3. Litigating a coverage case as a party. In such a case, the insurer is actively litigating against the insured regarding whether there is coverage. The insurer may have denied coverage and may be a defendant against a coverage action brought by the insured. Conversely, the insurer may have filed a declaratory judgment against the insured asking the court to declare whether it has any coverage obligations. Sometimes the policyholder will have filed the declaratory judgment action. In coverage litigation, the policyholder may also have brought a claim – either as a plaintiff or as a defendant asserting a counterclaim – for bad faith. The scope of insurance bad faith varies substantially from state to state. In some states, insurers are at substantial risk if they are found to have acted in bad faith. In other states, the risk is fairly minimal.
The remainder of this post will deal with the first situation, when the insurer is defending the insured without reservation. The next two posts will deal with the latter two situations. When a carrier is defending without reservation, the carrier controls the defense. In most situations, the carrier will be making the decision about what to offer and how much to pay. Here are a few potentially important keys to settlement in such cases:
- The defense lawyer will be reporting to a claims handler for the insurer. The claims handler will make the decision about what to offer and what to pay. It is important that the claims handler be available at the mediation to make decisions. Sometimes, this can be accomplished by having the claims handler available by telephone to control costs. However, if it is a significant claim, it is reasonable to request the claims handler to be present in person.

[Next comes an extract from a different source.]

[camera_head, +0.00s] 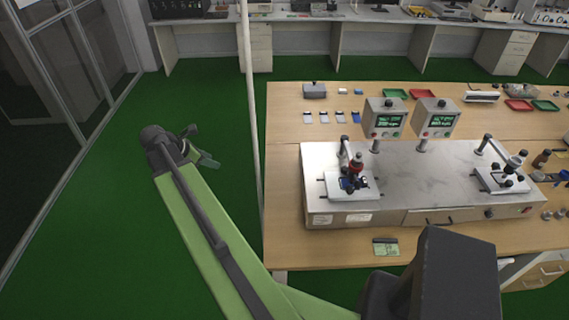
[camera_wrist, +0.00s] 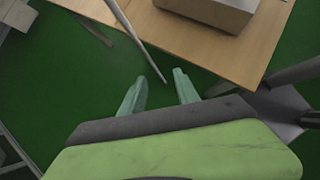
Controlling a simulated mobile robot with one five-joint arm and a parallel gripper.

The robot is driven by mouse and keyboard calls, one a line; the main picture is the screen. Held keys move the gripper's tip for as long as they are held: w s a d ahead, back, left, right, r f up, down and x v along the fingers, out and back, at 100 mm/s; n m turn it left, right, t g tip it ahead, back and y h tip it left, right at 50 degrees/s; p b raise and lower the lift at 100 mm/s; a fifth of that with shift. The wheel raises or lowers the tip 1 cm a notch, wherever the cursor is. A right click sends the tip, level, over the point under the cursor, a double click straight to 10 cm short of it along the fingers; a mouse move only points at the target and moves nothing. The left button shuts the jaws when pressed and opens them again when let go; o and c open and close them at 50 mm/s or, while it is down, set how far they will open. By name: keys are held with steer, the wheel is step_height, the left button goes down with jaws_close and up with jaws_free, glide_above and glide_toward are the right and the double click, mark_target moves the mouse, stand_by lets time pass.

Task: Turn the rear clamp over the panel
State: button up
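A silver test machine (camera_head: 430,185) stands on the wooden table in the head view. Its left fixture (camera_head: 350,183) has a light plate with dark and red clamp parts on it. Its right fixture (camera_head: 503,178) has a similar plate with black-knobbed parts. The pieces are too small to tell which clamp is the rear one or how it is turned. My gripper (camera_head: 203,158) is left of the table, over the green floor, far from both fixtures. In the wrist view, my gripper (camera_wrist: 159,84) has its two greenish fingers apart with nothing between them. A corner of the machine (camera_wrist: 215,8) shows there too.
A thin pale pole (camera_head: 250,110) stands between my gripper and the wooden table (camera_head: 285,235). Two display boxes (camera_head: 384,118) (camera_head: 435,118) rise behind the machine. Small trays (camera_head: 395,93) lie at the back. A small meter (camera_head: 386,247) lies on the front edge. Glass partition at left.

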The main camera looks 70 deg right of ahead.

- Claims handlers typically have levels of authority. This means there is a limit to what a claims handler can authorize to pay without obtaining approval from a supervisor. Sometimes, the supervisor then has to go further up the chain, and so on. The mediator should establish prior to the mediation what levels of authority exist, and that any necessary supervisory personnel can be contacted during the mediation (often by telephone) to make decisions. As a general rule of thumb, the more substantial the claim, the more important it is for the mediator to make sure that the right insurance company representatives will be available.
- Claims handlers often need cover. Many insurers and claims handlers do not object to paying claims as a general rule, but are concerned about being criticized internally for paying too much. Claims files are sometimes subject to audit, and hence second-guessing. In many instances, a claims handler will want to have a communication in the file from defense counsel recommending the settlement. It may be even more helpful for the claims handler to document that a mediator independently suggested settlement at a particular level. To put it succinctly, some claims handlers are looking for a permission slip before they agree to write a check and mediators can help provide one.
- Defense costs matter. Under most liability policies, the duty to defend, or to provide and pay for a lawyer to defend the case, is independent from the duty to indemnify, or to pay settlements or judgments. In such circumstances, the defense costs do not reduce the policy limits and are not affected by the policy limits. If a case will involve substantial additional defense costs, it may motivate a carrier to pay a settlement.
- Policy limits come into play for the plaintiff. In some difficult cases, the policy limits may be less than the plaintiff would take to settle if there were higher limits or if the insured had substantial assets. If, as in many cases, the policy limits establish the maximum the plaintiff is likely to recover, they can often be used by the mediator to establish a bracket for negotiations.
- Policy limits can come into play for the insurer. Policy limits generally establish an insurer’s maximum payment obligation. In many states (but check with counsel in each jurisdiction), an insurer may have exposure beyond policy limits if it had an opportunity to settle within policy limits and refused to do so without a reasonable good faith basis. The prospect of paying more than policy limits (called making an “extra-contractual payment”) is a daunting proposition for most insurers and their representatives. Carriers are well aware of this risk. If a mediator can obtain an offer within policy limits, this factor may come into play in producing a settlement.
- The insurer and defense counsel owe duties to protect the insured. In some circumstances, it is important to remember that defense counsel – even though appointed and paid by the carrier – owes fiduciary duties to the insured. There is generally nothing wrong with a defense lawyer working closely with the claims handler. Nevertheless, if a relationship that appears too chummy appears to be compromising the possibility of settlement and the insured’s interests, it may be worth a gentle reminder to defense counsel and the adjuster that they are supposed to be looking out for the interests of the insured.